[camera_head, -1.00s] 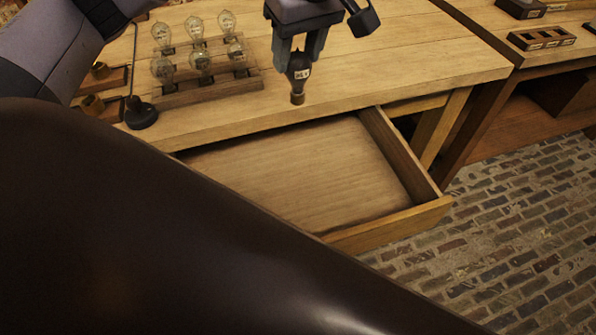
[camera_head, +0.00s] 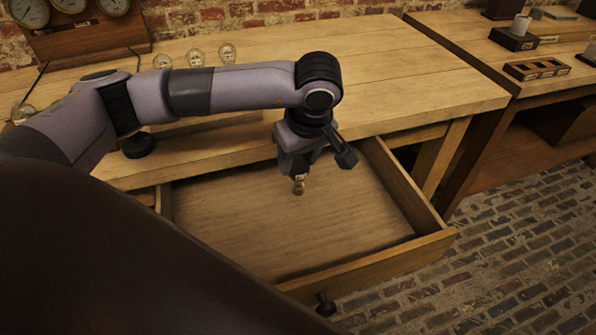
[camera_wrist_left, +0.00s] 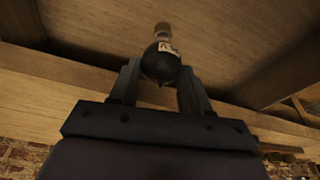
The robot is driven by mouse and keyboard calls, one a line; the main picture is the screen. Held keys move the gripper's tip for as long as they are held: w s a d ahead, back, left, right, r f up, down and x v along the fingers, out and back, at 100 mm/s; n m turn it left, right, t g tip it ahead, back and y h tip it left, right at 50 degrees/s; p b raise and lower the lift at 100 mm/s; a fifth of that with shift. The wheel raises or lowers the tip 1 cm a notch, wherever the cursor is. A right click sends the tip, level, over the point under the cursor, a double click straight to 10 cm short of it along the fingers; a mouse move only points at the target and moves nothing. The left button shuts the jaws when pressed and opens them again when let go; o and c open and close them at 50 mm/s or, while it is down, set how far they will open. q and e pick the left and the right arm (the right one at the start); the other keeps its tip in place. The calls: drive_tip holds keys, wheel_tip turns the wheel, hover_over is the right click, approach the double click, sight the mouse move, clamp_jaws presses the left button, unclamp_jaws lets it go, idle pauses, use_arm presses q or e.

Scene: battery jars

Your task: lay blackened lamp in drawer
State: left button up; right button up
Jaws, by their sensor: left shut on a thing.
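My left gripper (camera_head: 300,172) points down over the back part of the open drawer (camera_head: 375,258). It is shut on the blackened lamp, whose brass base (camera_head: 298,187) hangs below the fingers. In the left wrist view the lamp (camera_wrist_left: 161,62) shows a dark round bulb with a pale label, held between the two fingers. The drawer is pulled out from the wooden bench and its visible floor is bare. I cannot tell the exact gap between lamp and drawer floor. My right gripper is not in view.
Several clear bulbs (camera_head: 227,54) stand on the bench (camera_head: 400,60), partly hidden by my left arm. A dark knob (camera_head: 325,305) is on the drawer front. A second bench with a slotted wooden block (camera_head: 537,69) stands at right. Brick floor lies in front.

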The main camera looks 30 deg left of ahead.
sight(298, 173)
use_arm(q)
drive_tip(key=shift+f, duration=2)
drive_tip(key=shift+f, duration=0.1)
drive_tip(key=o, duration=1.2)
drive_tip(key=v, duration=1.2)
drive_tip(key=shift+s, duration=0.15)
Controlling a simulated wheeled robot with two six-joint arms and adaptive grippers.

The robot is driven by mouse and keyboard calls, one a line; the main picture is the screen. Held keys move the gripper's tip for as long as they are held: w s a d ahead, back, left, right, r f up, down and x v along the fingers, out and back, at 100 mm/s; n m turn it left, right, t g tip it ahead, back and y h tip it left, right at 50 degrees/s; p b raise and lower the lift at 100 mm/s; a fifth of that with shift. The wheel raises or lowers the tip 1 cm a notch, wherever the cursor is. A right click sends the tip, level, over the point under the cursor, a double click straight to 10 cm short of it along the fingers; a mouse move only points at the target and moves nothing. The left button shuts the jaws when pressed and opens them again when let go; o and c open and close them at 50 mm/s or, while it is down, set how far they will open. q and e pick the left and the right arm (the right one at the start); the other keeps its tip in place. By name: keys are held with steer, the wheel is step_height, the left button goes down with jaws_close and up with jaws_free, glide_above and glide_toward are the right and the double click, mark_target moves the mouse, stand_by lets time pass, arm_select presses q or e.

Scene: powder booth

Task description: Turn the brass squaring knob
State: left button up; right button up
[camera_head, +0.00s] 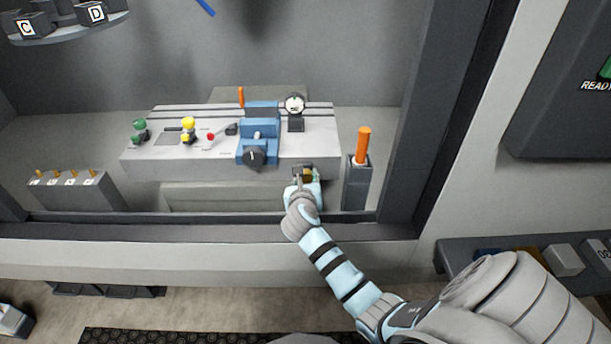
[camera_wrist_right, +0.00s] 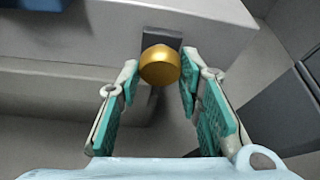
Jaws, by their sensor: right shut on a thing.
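The brass squaring knob (camera_wrist_right: 160,65) is a round gold cap on a dark square mount (camera_wrist_right: 162,38) on the front face of the grey bench block. In the right wrist view it sits between the teal pads of my right gripper (camera_wrist_right: 159,78), near the fingertips. My right gripper is shut on it. In the head view my right gripper (camera_head: 304,177) is at the block's front right edge, and it mostly hides the knob (camera_head: 308,177). My left gripper is not in view.
On the grey block (camera_head: 210,170) stand a blue vise (camera_head: 257,135), a dial gauge (camera_head: 295,105) and green, yellow and red controls. An orange-handled tool in a grey holder (camera_head: 357,185) stands close right of my right gripper. The booth's front sill (camera_head: 150,222) runs below.

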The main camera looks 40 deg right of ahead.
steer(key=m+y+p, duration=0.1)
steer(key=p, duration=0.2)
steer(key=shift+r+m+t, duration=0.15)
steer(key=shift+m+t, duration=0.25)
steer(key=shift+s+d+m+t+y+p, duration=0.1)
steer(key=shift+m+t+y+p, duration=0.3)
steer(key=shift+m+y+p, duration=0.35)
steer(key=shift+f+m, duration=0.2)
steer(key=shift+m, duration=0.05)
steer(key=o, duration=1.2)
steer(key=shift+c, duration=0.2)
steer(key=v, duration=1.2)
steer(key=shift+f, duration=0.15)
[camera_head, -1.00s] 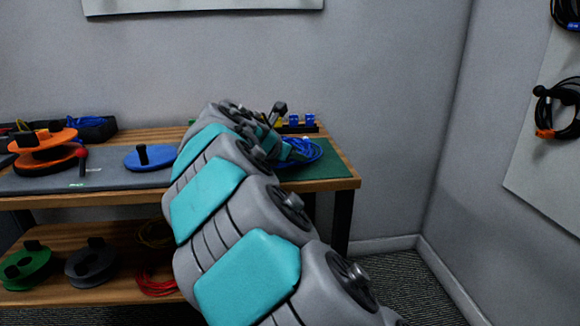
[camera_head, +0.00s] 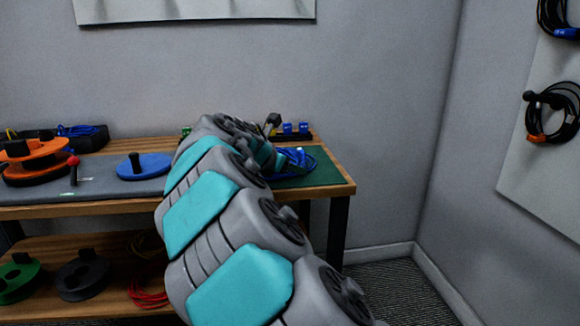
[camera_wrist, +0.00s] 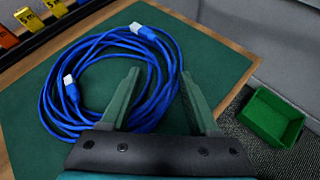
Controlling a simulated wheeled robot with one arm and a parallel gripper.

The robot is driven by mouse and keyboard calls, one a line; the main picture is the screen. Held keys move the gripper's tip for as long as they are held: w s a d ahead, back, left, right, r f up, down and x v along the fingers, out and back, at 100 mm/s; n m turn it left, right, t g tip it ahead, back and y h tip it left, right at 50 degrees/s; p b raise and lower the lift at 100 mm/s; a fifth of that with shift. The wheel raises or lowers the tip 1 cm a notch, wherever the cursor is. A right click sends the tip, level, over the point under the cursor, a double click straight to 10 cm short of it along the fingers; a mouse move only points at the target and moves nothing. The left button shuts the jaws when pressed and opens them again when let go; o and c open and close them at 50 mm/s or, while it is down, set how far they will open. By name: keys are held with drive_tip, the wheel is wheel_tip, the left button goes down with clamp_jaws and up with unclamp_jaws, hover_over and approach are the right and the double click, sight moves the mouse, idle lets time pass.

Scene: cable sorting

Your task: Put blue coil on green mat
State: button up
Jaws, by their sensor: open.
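The blue coil (camera_wrist: 72,90) is a bundle of blue cable with pale connectors, lying on the green mat (camera_wrist: 205,50) in the wrist view. In the head view the coil (camera_head: 300,165) shows past my arm on the green mat (camera_head: 328,172), partly hidden. My gripper (camera_wrist: 163,78) is open over the coil's right part. A strand of the coil shows between the fingers, and neither finger is closed on it. I cannot tell whether the fingers touch the coil.
A green bin (camera_wrist: 272,118) is on the floor beyond the bench edge. A rack with yellow and orange tags (camera_wrist: 35,30) borders the mat. A blue reel (camera_head: 145,168) and orange reels (camera_head: 35,160) stand left on the bench (camera_head: 110,208).

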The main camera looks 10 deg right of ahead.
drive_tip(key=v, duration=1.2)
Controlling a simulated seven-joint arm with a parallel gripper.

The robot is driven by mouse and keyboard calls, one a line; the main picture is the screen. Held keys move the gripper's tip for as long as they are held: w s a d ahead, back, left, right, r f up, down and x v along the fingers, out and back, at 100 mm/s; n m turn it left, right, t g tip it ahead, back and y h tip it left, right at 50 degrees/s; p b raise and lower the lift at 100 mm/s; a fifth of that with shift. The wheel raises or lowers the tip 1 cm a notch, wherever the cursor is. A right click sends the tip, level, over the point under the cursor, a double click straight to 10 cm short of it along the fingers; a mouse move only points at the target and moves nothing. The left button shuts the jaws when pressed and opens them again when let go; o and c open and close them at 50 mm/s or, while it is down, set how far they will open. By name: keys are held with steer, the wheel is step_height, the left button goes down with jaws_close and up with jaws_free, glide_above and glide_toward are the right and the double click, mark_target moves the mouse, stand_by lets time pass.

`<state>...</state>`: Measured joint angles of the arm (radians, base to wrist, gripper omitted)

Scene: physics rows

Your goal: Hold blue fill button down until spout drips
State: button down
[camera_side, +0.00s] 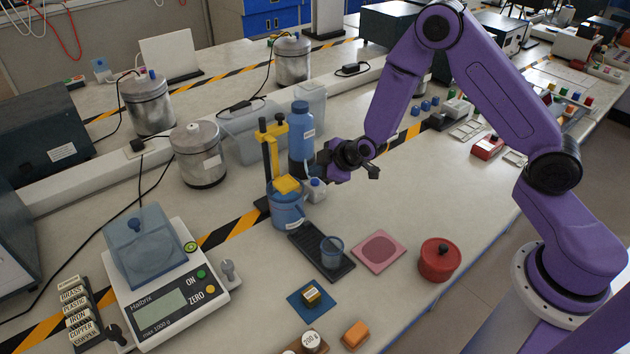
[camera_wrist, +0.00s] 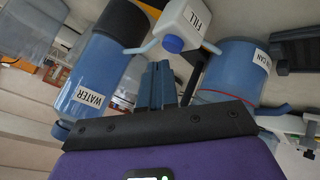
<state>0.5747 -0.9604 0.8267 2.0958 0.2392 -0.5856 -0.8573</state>
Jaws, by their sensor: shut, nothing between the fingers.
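The white FILL box (camera_side: 317,190) stands beside the blue can, with its blue fill button (camera_side: 315,182) on it. The wrist view shows the FILL box (camera_wrist: 190,18) and round blue button (camera_wrist: 172,43) just beyond my fingertips. My gripper (camera_side: 322,168) is shut and empty, close to the button; I cannot tell whether it touches. The closed fingers also show in the wrist view (camera_wrist: 158,68). The blue can (camera_side: 287,208) stands under a yellow clamp; its label ends in "CAN" in the wrist view (camera_wrist: 232,68). Its spout is too small to show any drip.
A blue WATER bottle (camera_side: 302,130) stands behind the FILL box. A small blue cup (camera_side: 332,254) sits on a dark strip in front of the can. A pink mat (camera_side: 379,250) and red pot (camera_side: 438,260) lie to the right. A balance (camera_side: 165,300) stands at left.

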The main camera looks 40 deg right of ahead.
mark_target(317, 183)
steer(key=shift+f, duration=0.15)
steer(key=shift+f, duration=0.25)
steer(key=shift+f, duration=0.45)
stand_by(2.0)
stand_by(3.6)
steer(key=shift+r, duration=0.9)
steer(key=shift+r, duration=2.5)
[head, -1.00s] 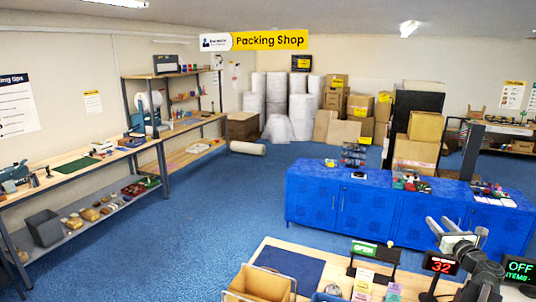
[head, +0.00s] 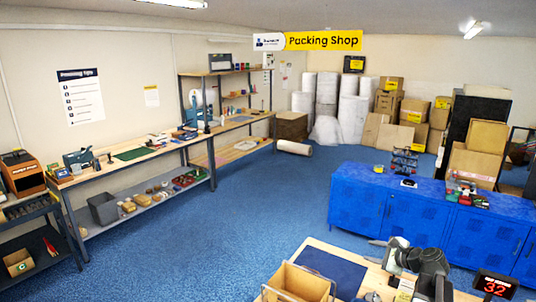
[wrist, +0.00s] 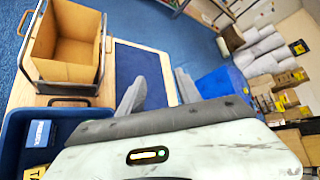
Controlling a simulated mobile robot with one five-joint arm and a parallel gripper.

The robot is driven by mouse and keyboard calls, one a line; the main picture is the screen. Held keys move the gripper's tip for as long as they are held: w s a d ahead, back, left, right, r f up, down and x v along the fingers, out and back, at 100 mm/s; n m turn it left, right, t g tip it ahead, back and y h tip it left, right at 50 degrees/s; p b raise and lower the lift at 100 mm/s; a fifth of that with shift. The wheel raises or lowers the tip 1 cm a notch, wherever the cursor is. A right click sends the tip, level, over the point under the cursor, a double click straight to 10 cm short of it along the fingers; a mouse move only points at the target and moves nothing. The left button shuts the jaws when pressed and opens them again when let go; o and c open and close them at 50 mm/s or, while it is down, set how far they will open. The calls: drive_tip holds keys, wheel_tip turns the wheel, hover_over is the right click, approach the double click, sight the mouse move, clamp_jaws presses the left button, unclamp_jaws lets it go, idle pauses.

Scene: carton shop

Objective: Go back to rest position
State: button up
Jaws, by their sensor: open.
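My gripper (wrist: 160,88) shows in the wrist view with its two grey fingers apart and nothing between them. It is above the wooden counter (wrist: 180,96), over the edge of a dark blue mat (wrist: 140,65). In the head view my gripper (head: 385,247) is at the lower right, above the counter (head: 310,243) and to the right of the mat (head: 327,268).
An open cardboard carton in a metal frame (head: 298,284) stands on the counter, left of my arm. A blue bin (wrist: 45,128) is beside it. A red number display (head: 495,284) is at the right. Blue cabinets (head: 415,220) stand beyond; the blue floor (head: 240,215) at left is clear.

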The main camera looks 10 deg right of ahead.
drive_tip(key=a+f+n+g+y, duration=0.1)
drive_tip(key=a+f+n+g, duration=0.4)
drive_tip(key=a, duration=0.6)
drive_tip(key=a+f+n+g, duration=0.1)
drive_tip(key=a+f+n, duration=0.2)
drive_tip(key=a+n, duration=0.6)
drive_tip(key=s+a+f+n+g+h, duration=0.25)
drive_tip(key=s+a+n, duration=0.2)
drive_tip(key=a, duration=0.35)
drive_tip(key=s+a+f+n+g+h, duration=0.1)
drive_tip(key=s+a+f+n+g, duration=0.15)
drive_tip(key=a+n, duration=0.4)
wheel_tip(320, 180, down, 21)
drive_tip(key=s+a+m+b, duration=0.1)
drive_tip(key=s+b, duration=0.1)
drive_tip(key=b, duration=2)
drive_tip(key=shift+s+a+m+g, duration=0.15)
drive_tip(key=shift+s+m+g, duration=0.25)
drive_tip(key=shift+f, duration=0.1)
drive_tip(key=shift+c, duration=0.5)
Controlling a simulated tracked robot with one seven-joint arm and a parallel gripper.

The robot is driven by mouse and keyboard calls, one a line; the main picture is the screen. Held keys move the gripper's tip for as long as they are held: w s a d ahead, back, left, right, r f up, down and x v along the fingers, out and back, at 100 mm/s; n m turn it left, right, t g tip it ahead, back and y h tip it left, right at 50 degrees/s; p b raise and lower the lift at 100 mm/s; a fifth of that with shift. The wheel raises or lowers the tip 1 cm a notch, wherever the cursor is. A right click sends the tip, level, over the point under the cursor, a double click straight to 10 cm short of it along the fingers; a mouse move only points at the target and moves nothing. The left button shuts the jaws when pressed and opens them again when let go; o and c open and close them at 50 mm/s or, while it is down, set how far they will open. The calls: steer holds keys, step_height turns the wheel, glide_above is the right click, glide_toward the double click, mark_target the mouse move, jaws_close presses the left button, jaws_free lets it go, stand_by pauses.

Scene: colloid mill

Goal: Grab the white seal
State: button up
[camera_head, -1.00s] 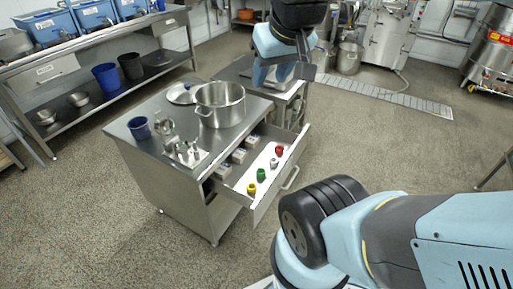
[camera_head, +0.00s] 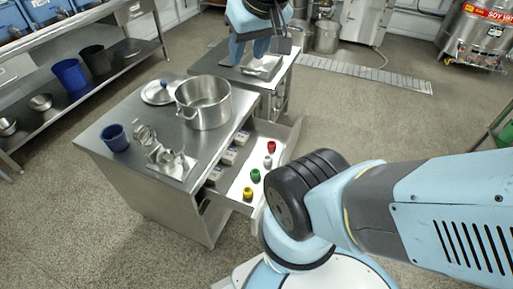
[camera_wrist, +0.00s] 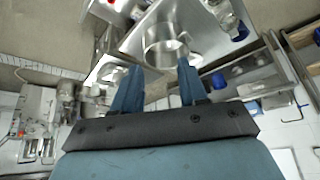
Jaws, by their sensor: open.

OBJECTIVE →
Using the entries above, state how many lines include the word "Controlling", with no other words.

SOLUTION TO THIS EXERCISE →
5